Intrigued by the potential of rust dyeing and printing my thanks go to Helen Denerley for her encouragement and the use of the Clashnettie Studios for the making of the  relics, remains... series.  During a five day period in June I had the opportunity to experiment with fabrics, shapes and techniques in a studio that offered fantastic, light, space, atmosphere and silence.  
When the process of dyeing was completed I had the enjoyable task of deciding whether to enhance with stitch or leave alone.  In one instance stitching had been put onto the fabric prior to the dyeing process but in other instances thread had been dyed beside certain pieces and this was used.  
Living with the pieces revealed many possibilities not least how to show other aspects of the prints and the dyeing process.  My thanks go to Jean Bell at the IT Centre Alford for sharing her skills and patience with wonderful enthusiasm.    
More details will be revealed of individual pieces as the show continues.  Here are a few more photo's of the glyph design that is in the opening paragraph.  Two triptychs were made, as shown below,  as well as the large framed piece seen in second on the left in top row of the main exhibition slide.
 glyph triptych I    glyph triptych II
print of rust print on cotton
Another set of snapshots from the series:
detail from runrig
rust print on hand stitched calico
                   rust print on calico                
detail from ripples
stitch detail and glass on rust print muslin

detail from revealed
rust print on muslin and paper
detail from relief
  hand stitch on rust print cotton

A series that will continue - work in progress


Saturday, 24 August 2013

stick, stone, stitch...

While working on a foundation course for City and Guilds my blog, Stitched in Stone, led me to consider another route for exploration.  Since childhood my walks had resulted in a collection of small finds that were placed on an impromptu 'nature table'.  Inevitably these turned to dust and were lost.  
stick, stone, stitch ...nest egg
stick, stone...strata

Continuing my collecting the sticks, stones  series has been added to and more are on the way!.  As can be seen in 'strata', shown on the right, am exploring the process of tapestry weaving while still working some pieces in free machine embroidery.  In strata tapestry weaving replicates the stones pattern and the background from where the stone was found.

As an adult the collecting continued but stones and items that deteriorated but didn't disappear became the objects of choice.  My collections captured serendipity rather than going out to find specific items.  I wanted to celebrate these treasures and  stick, stone, stitch... is the result.

stick, stone, stitch...scars

In scars, shoreline and rough and smooth stitches using freestyle machine embroidery produced the textural background with small areas of hand stitching giving detail. 
stick, stone, stitch...shore

stick, stone, stitch...rough and smooth

25 cms x 25 cms x 4 cms

 In veins the dictionary definitions on the surrounding mount not only give interesting context but offered ideas for stitching.

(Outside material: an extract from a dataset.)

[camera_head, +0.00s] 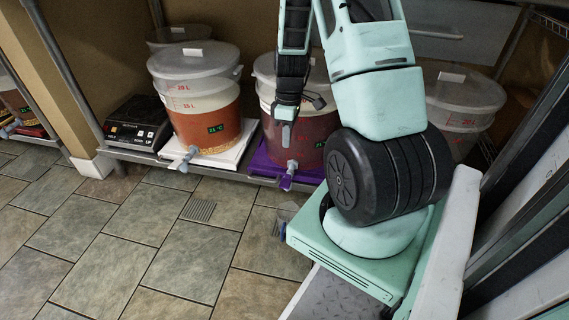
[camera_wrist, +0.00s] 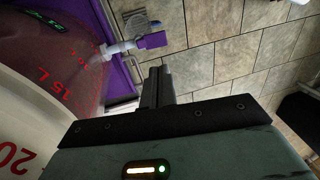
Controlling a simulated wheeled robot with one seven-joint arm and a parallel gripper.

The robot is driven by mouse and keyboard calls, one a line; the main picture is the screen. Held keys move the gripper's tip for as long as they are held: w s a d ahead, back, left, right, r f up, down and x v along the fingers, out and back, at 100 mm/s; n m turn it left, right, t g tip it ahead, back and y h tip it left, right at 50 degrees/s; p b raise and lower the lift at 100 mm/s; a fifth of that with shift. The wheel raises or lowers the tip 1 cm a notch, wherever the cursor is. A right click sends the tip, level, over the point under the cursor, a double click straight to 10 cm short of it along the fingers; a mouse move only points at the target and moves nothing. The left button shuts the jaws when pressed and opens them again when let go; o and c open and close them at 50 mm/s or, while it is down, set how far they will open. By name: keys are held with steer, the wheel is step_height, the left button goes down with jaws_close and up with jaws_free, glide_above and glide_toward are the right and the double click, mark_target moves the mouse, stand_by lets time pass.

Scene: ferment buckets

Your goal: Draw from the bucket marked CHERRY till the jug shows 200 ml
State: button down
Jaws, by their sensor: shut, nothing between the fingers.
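A bucket of dark red liquid (camera_head: 300,135) stands on a purple mat (camera_head: 262,162). No CHERRY wording is readable on it. Its pale tap with a purple handle (camera_head: 287,181) points out over the shelf's front edge. In the wrist view the bucket (camera_wrist: 55,60) is at upper left, with the tap's purple handle (camera_wrist: 153,40) to its right. A faint clear shape (camera_head: 288,208) below the tap may be the jug; its level cannot be read. My gripper (camera_head: 285,132) is shut and empty in front of the red bucket. Its fingers (camera_wrist: 157,85) are apart from the tap handle.
An amber bucket (camera_head: 208,125) stands on a white mat left of the red one. A black scale (camera_head: 138,128) is further left. Another bucket (camera_head: 460,100) is behind my arm at right. The tiled floor (camera_head: 130,235) in front is largely clear, with a small drain grate (camera_head: 199,210).

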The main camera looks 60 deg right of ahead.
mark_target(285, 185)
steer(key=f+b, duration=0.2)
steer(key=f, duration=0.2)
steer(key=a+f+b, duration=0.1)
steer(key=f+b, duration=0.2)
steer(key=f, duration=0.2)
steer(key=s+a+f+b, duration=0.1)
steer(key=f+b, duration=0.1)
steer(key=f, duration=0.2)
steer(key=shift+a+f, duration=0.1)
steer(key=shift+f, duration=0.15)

stick, stone, stitch...veins
In private collection
in private collection

What lies beneath...
The Ordnance Survey map with its symbols and clues as to what lies ahead on ones journey have been an integral part of family outings by car or on foot.
 Moving to Scotland in 1991 my interest increased in walking and maps.  Living in a remote part of Aberdeenshire a high proportion of my few neighbours work in oil related industries. This coupled with enjoyment of outdoor activities set geology as a cornerstone for creative and physical exploration. A part time course in Scottish Studies at Aberdeen University added to an awareness of the geological intrigues of what lies beneath… our feet.
Taking three favourite walks as a starting point, the hills of Morven, Clachnaben and Bennachie provide the inspiration.  Initial use of long and short hand stitch to replicate not only my foot pace but the colours found on geological maps I progressed to freestyle machine embroidery.  This in turn developed into an exploration of 3D bowls and shapes.  
Inspired by the Geological Bedrock map of North UK these three maps show the distribution of the different bedrock units as they would appear if the partial cover of superficial sediments, deposited by glaciers and rivers during the last two million years or so, were removed.  The shadings of colour shown define the age and types of rocks. The initial three pieces show handstitch

 Morven 43 x 33 cms

Bennachie 43 x 33 cms
Clachnaben 43 x 33 cms

Morven, freestyle machine embroidery
 50 x 50 cms

Looking at the Morven hand stitched map through a kaleidoscope the colour background theme was worked for this piece using freestyle machine stitch, machine feed dogs down, which allows for the stitches to be formed by manipulating the fabric by hand.  Incorporating the idea of a 3D image of Morven a model was made representing the contour lines and using half hitch hand knotting over this model. 
The technique was used to make the two bowls.  Each bowl was given a plate which was painted canvas with handstitched for detail.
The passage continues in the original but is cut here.